Beyond the teacup
Den Namen Meret Oppenheim muss man gegebenenfalls googeln. Eines der ersten Bilder, die einem der Algorithmus dann serviert, setzt einen aber rasch auf den richtigen Erinnerungspfad: Das war doch die Künstlerin mit der Pelztasse und dem Frühstück-auf-Frauenkörper? Von der wir uns so halbwegs erinnern können, sie sei die eine - die einzige? - Surrealistin deutscher Zunge gewesen; Zeit Lebens (dh. bis 1985) zwischen Bern und Paris hin und her ... Was wir von dieser Meret Oppenheim da also in Händen halten, ist ein edition-suhrkamp-Büchlein im ansprechenden Schutzumschlag, mit einem komplizierten, aber vertrauenerweckend verrückten Titel - "Husch, husch, der schönste Vokal entleert sich" verdankt sich übrigens dem Namen des für den Schutzumschlag verwendeten Ölgemäldes Oppenheims - und folgender editorischen Notiz oben auf der Impressumsseite:
Erstveröffentlichung der gesammelten Gedichte 1984 in der edition suhrkamp (Band 1232). Diese erweiterte Ausgabe folgt, neu durchgesehen, der 2002 im Hauptprogramm des Suhrkamp Verlags erschienenen.

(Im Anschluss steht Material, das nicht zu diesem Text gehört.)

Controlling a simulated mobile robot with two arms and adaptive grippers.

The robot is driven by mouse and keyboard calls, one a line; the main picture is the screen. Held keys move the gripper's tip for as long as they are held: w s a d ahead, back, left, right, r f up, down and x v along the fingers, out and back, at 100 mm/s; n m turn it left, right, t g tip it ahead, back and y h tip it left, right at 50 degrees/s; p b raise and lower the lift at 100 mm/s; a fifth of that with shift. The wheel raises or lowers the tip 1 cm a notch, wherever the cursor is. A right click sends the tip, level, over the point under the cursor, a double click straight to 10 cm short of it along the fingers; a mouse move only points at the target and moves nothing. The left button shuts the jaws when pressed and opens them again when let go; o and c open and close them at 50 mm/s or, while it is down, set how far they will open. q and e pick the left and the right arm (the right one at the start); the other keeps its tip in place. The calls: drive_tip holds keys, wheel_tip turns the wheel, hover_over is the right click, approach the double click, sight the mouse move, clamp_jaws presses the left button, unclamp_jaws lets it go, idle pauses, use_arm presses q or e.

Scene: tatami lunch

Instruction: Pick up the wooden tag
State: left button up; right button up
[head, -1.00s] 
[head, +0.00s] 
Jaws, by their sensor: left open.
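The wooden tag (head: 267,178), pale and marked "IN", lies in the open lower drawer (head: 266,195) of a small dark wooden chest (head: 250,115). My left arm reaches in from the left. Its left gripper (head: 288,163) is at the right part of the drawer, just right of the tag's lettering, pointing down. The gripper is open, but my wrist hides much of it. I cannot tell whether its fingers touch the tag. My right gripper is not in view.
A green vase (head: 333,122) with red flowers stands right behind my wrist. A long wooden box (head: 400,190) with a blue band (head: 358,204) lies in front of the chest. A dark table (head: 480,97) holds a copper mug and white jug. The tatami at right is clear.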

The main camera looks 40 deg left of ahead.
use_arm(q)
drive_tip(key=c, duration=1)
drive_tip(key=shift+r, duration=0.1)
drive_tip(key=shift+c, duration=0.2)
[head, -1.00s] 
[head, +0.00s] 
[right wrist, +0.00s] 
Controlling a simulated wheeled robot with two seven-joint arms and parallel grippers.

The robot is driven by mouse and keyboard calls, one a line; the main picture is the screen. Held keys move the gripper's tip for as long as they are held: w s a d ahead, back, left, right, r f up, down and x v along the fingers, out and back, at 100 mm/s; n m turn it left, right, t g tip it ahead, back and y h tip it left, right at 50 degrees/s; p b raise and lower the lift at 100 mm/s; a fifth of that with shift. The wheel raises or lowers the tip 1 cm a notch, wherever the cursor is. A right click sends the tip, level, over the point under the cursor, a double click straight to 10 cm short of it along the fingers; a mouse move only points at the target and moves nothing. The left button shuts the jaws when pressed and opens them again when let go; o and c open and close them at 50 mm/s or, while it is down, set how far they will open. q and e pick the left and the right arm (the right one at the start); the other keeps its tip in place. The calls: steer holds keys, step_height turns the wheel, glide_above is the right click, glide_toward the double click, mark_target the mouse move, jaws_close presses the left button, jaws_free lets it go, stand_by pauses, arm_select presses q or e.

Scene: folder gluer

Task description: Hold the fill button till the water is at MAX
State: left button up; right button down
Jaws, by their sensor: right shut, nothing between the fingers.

Wieder so ein Buch, bei dem es in der Rezension nicht um Gefallen oder Nichtgefallen, um Kanonisierungstauglichkeit, um den Impuls-auf-die-Diskurse und so weiter gehen wird können... Alles dieses ist schon entschieden, schon (sagen wir: mit pelzigem Gedeck) abgefrühstückt.
Wir könnten uns statt dessen ja mit der Frage befassen, was zu der Neuauflage geführt hat - war der Band im Hauptprogramm vergriffen? Hatte, was nicht der schlechteste Grund wäre, jemand bei Suhrkamp einfach Lust, sich mal wieder ausgiebig mit Oppenheim zu befassen? Im Zusammenhang mit Fragen dieser Art - die sub specie aeternitatis ja eigentlich egal sein sollten - gibt es allerdings einen Minuspunkte zu monieren: Die Zusammenschau des umfangreichen Nachworts der Herausgeberin Christine Meyer-Thoss ("Innerhalb des Rätsels"), der informativen Bemerkungen "Zu dieser Ausgabe" und der biographisch-rezeptionsgeschichtlichen Notizen über Meret Oppenheim selbt mit der zitierten Notiz im Impressum verwirrt den Leser, der es genau wissen will, mehr, als sie Klarheit stiften würde. Unklar bleibt nämlich: Ist "diese Ausgabe", um die es auf Seite 197 ff geht, die von 2002 oder von 2015? (Die "Biographie" überschriebene Übersicht ist jedenfalls um Ereignisse in den Jahren 2006, 2007 und 2013 erweitert worden.)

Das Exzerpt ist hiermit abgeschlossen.